The wavelength of the laser’s energy should be in the ultraviolet and infrared region. Laser drilling requires the configuration of the beam fluence's energy and size. High fluence beams can be used to cut through materials such as glass and metal, whereas glow fluence beams can be used to remove organics without damaging metals. A beam spot as small as 1 mil can be used for high energy beams and about 4 mils to 14 mils can be used for low energy beams.
Pro tip: When applying lasers to the PCB, fabricators should not use overhang on the external pad because it cannot be cleaned at later stages of processing. Copper overhang restricts chemistry circulation. Fabricators may utilize copper etching to remove a minute quantity of overhang but it won’t remove all of it. Pre-etching can be used to clear recast copper and resinous debris.
Chemical cleaning or desmear serves as the main cleaning step in the process. Desmear and plasma can be used together depending on the laminate material and the facility’s plasma capacity. A major advantage of using chemical desmear is that it can be used for through holes and can be run both vertically and horizontally. Most horizontal lines will run the despair twice, flipping the board between runs.
Chemical desmearing includes a solvent swell, a neutralizer, and sodium permanganate. Sodium permanganate is used because of its high solubility that prevents flash drying within the microvia during its transfer.
Types of Laser Processes
The two main laser processes use either UV or CO2 technology because they are commercially and economically viable. CO2 lasers can produce microvias in epoxy laminates, however, the copper should be removed from the area that is to be ablated. The CO2 is mostly used for laminates that are incompatible with glass. This includes laminates such as resin coated copper (RCC) foil and flexible polyimide.
Lasers like TEA CO2 (transversely excited atmospheric) use beams at wavelengths of 9000 nm and higher peak power to laze through glass materials.
It is worth noting that there are several variations of lasers but the most popular ones are:
- UV/Yag laser
- CO2 laser
Ultra violet UV (and other higher power lasers) can be used to remove copper and glass and therefore be used with most laminates, but they are usually very slow when drilling through glass and copper fibers. There are many factors to consider when choosing laser via processing such as:
- Uneven diameter of holes
- Position accuracy of microvia holes (lased holes)
- Dimensional changes to the panel because of variations to the humidity and temperature
- Dimensional changes to the panel after curing
- Unstable nature of negative artwork
- And others
Microetching of Microvias
An important step is the metallization of microvias. The four most popular methods of metallizing interconnect via formation in HDI processes are as follows:
- Electrolysis and electroplating copper
- Conductive graphite
- Electroless Copper (discussed below)
- Conductive Pastes
Electroless copper is an alternative process to metallization. The process should be efficient to deposit EC on all of the microvias in a single pass. A double pass may be used to improve inefficiencies such as non-uniform deposition or poor adhesion.

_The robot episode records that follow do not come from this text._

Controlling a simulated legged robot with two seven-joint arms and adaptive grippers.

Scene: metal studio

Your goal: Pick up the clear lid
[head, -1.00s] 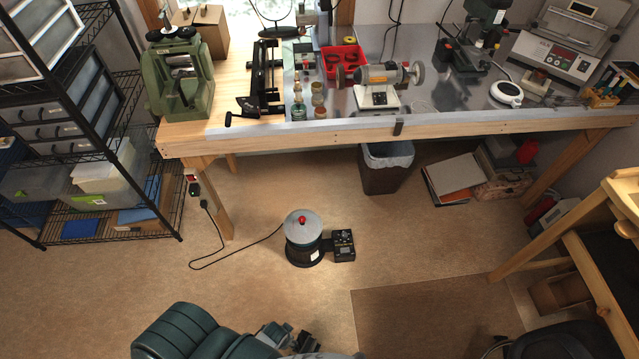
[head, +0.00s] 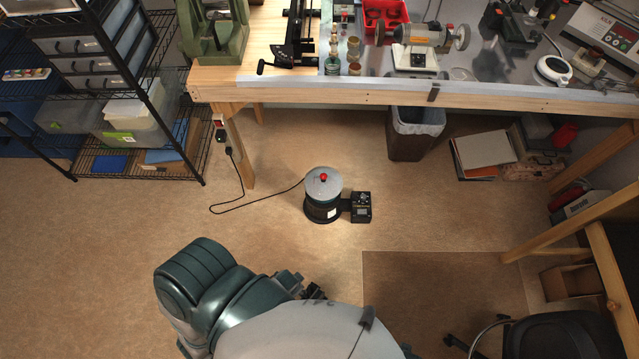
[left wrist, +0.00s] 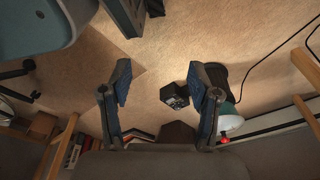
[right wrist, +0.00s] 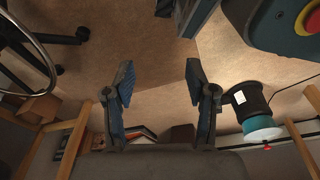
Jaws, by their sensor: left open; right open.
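The clear lid (head: 322,183), a pale disc with a red knob, sits on a dark round tumbler (head: 322,208) on the floor below the workbench. A black control box (head: 361,207) is joined to the tumbler's right side. My left gripper (left wrist: 158,72) is open and empty. In its view, the tumbler is partly behind the right finger, with the lid (left wrist: 230,123) below it. My right gripper (right wrist: 159,72) is open and empty. The tumbler (right wrist: 246,98) and lid (right wrist: 265,134) are right of its fingers. Neither gripper touches the lid. In the head view I cannot make out the fingers.
A wooden workbench (head: 300,87) with tools spans the back. Under it stand a waste bin (head: 412,140) and folders (head: 485,152). A black wire shelf (head: 140,165) is at left. A black cord (head: 250,203) runs to the tumbler. Floor around the tumbler is open.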

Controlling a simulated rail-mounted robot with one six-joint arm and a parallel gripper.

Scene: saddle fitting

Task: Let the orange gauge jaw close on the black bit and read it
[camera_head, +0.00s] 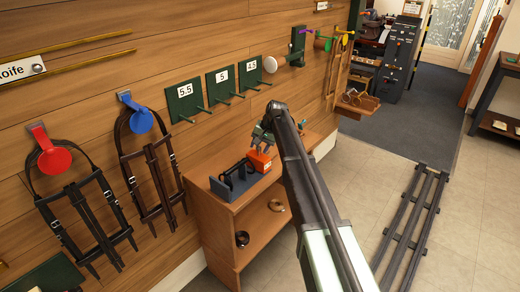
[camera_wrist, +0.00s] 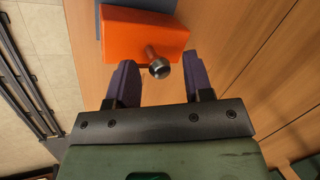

Most experts agree that EC deposition is vital to microvia reliability. The desmear process mentioned earlier is followed by electroless copper deposition. Most desmear copper lines run together with the panels going wet to wet.
The Pros and Cons of Laser Drilling Techniques
All drilling techniques have advantages and disadvantages. The major advantage of lasers is the speed at which microvias can be drilled. The disadvantage is that the copper surface has to be opened with an additional process that can increase time spent in assembly. For best results, it is recommended to use a combination of CO2 laser and UV laser for flexibility and drilling speed.
This allows the microvias to be created in a single working step. Furthermore, the opening of the copper surface is also very precise.